Seriously, I need to do this more often.

So, it has been a while since I have updated this thing. I would say not much has happened but you would all kill me...and that would make me a huge huge huge liar. I think my last real update was in the beginning of November. I guess the next major thing that I did was a Thanksgiving. We'll start there.

Thanksgiving was awesome and tiring at the same time. First I made pumpkin pie from scratch. That took nearly an entire afternoon...plus I had to learn how to make pie crust...and pumpkin puree. Whew, that was some work. But it came out very tasty. And for those of you who know this, I do not like pumpkin pie. I had some activities for the kids at the kindergarten but nothing for the kids at the primary school. That is a funny story which I will get into after this one. So, after I finished running around my town giving out pieces of pumpkin pie I packed for about a week worth of travel and projects.

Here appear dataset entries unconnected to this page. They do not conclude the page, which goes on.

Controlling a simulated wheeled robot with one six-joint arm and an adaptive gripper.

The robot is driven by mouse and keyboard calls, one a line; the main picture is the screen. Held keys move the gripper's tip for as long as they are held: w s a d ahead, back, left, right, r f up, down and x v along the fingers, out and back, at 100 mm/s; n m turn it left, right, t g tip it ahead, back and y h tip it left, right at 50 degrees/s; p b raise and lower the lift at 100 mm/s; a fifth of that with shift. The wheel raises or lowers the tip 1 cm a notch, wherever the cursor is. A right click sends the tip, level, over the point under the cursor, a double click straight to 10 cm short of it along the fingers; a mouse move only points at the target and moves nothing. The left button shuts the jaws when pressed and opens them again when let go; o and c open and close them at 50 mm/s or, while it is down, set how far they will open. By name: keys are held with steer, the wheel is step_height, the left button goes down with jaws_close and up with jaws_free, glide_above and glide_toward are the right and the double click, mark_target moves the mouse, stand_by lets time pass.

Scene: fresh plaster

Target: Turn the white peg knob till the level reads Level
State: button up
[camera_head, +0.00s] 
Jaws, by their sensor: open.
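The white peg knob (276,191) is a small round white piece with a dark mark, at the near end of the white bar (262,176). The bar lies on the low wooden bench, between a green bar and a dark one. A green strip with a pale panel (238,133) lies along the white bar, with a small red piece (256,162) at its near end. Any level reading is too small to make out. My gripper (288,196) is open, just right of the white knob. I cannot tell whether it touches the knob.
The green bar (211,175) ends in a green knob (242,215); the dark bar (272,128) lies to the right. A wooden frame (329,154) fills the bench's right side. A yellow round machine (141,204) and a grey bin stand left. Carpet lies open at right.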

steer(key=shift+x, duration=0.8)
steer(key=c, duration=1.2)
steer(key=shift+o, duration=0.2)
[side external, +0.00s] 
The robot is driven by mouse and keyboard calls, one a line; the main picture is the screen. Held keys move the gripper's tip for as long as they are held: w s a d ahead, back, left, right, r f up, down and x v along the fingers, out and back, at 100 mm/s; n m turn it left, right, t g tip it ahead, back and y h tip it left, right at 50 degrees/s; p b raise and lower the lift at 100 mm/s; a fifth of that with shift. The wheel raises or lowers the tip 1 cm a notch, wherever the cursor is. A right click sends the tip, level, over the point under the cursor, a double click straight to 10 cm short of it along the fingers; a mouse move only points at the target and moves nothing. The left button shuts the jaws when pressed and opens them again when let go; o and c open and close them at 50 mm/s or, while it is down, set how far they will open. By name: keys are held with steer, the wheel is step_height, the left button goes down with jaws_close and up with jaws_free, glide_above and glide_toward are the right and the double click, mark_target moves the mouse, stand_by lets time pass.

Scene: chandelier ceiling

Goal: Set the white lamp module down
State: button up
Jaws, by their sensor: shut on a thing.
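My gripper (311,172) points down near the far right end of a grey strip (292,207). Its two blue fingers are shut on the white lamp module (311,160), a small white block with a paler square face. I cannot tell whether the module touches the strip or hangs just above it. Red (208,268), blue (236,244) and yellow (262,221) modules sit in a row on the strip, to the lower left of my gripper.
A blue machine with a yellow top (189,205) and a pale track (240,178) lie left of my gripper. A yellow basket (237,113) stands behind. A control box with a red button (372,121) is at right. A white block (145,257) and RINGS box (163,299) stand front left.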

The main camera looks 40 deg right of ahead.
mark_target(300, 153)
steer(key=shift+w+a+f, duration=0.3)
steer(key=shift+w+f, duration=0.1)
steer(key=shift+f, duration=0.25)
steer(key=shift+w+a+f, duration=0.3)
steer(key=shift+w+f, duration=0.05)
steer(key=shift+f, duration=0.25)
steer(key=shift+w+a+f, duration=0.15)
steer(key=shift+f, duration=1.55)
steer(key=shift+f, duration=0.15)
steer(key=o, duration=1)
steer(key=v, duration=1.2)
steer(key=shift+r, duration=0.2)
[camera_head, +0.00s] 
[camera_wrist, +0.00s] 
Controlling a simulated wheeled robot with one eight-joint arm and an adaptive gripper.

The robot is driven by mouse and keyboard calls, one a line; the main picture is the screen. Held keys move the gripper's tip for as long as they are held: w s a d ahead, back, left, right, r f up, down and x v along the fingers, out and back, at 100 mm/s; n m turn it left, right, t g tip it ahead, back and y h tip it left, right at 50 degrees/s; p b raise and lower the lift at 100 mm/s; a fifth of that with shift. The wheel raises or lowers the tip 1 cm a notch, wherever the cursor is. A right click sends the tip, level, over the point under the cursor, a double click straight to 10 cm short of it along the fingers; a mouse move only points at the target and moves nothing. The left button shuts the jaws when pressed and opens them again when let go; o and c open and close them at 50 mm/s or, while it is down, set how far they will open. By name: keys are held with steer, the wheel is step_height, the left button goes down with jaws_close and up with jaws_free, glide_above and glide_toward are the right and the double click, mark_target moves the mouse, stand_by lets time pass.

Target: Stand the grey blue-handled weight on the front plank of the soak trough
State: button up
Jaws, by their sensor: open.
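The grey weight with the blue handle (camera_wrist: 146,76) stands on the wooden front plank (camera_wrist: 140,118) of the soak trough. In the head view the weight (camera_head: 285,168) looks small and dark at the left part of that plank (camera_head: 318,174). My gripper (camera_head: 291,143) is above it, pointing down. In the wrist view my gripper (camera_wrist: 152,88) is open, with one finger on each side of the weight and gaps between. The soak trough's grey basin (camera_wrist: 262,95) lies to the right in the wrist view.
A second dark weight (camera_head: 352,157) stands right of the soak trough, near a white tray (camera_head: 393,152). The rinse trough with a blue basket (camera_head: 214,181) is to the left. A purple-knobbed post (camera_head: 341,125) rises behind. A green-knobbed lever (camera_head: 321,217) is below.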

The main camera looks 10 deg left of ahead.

The next morning (actual Thanksgiving day) I headed off to help Whitney get ready for a huge thanksgiving dinner she was planning. It was huge dinner, we fed about 40 people. We cooked 3 turkeys (approximately 15 kilos or 30ish pounds) about 2 kilos (about 4 pounds) of apples, 2 kilos (about 4 pounds) of pumpkins, about 4 kilos (about 8 pounds) of potatoes, and 2 kilos (about 4 pounds), plus a bunch of other things that I didn't get a chance to measure. It was a lot of food. Plus we had to use two different kitchens...which were on opposite ends of town. We thought we could cook everything in one kitchen because there were three ovens there. What we didn't know was that only one oven worked. Luckily, it was big enough to fit all three turkeys so then we lugged a third of the food back across town to Whitney's house. And, for those of you who are not familiar with Whitney's town is basically built into a hillside. So, there is about a 100+ meter elevation change plus about half a kilometer lateral distance between the first kitchen and her kitchen. People must have thought we lost our minds. But when all was said and done we got it all cooked and everyone was served. Not everything was hot because I ended having to wait for about 45 minutes for the van to show up to take me to the actual dinning hall which wasn't near either kitchen (I couldn't carry everything and I had no idea where it was). After everything got eaten (seriously, no leftovers) Whitney and I did dishes until about 10:30 or so in the evening.

The next day we headed to Amber's place to prep there for Thanksgiving with other volunteers. We were supposed to go to an orphanage in a nearby town to teach about Thanksgiving there but that ended up being moved to the next week due to bureaucratic issues. We had a nice chill day. And then the next day was Volunteer Thanksgiving which had volunteers showing up all day. Also, Amber only has a small oven and 1 (yeah, one) burner on which to cook. So, that was some very well managed kitchen time. It was a very lovely Thanksgiving. Well, everything except the hauling of 5 cubits of wood to here fifth story balcony. Which, wasn't too bad because we had a decent amount of people to help, but still took a long time—and we didn't even finish. Then we all passed out watching it's a wonderful life.

Alright, the next few days were spent in Plovdiv for IST (In-Service Training) which involved a lot of late nights and early morning. Didn't think I still that in me after college. Craziness that I don't think I should get into here. Nothing too bad just excessive drinking and partying. But what can you expect from us? This was the first time we'd seen each other in over 3 months. I expect similar things when I head back to the states.

So, IST was for 3 days. I got back to my site late and did not stay long. I basically got a quick hi from some people, taught 2 English classes and then was back on the road. This time I went to Chiprovtsi in Northwest Bulgaria for a carpet weaving weekend. It was my first time to experience (first hand) a cultural tourist activity. It was interesting to see how to market such activities. Despite the weather it was tons of fun. I weaved a bookmark size piece of carpet, got to hang out with some B25s whom I don't see often and had a good learning experience. Lets see...I left on Thanksgiving, came back for a day on the 2nd of Dec. then left again on 3rd and got back from that on the 6th. A lot of traveling, working, hanging out. Can't complain about that at all.

Between then and Christmas not much happened. I tried to develop a schedule for myself only to have that obliterated by the Christmas/New Years holiday blitz.
For Christmas Whitney's family came to Bulgaria. They came and visited here on the 23rd and I went with them to Cameron's town for Christmas. It was really fun. They are awesome people and brought me cooking supplies (!) and coffee (YAY!) for Christmas. We didn't do much. Did a little hiking, ate a lot of food. Drank some drinks. Went to church. But it was mostly chill. We were there for the weekend and then I went home. I spend the couple of days before New Year's eve working on a few things but mostly preparing to have a guest for the New Year's weekend. My buddy Ben came to visit me for the New Years weekend. The New Years eve was a bit crazy. We, by accident, had 3 dinners, and “party” hopped. Which I do not think that is normal in Bulgaria. At midnight the entire town lit up with fireworks. It was really spectacular. Then we went to the Disco and watched the amazing display of drinking prowess. The next day Ben and I hiked to Greek border and back. It wasn't as far or hard as I expected. We left around 11:30 and were back by 4 or 5. Then we visited Whitney. He left on the Monday morning bus. Nothing too exciting. Just good times.

January 2nd came and went without a fuss. It has been nine years now. I feel a little bad for being here for the 10th anniversary but, what can you do? I had written something different here but figured that would be best to just leave it that.
Well, that is all for my life. Hope you all had a safe and merry holiday season.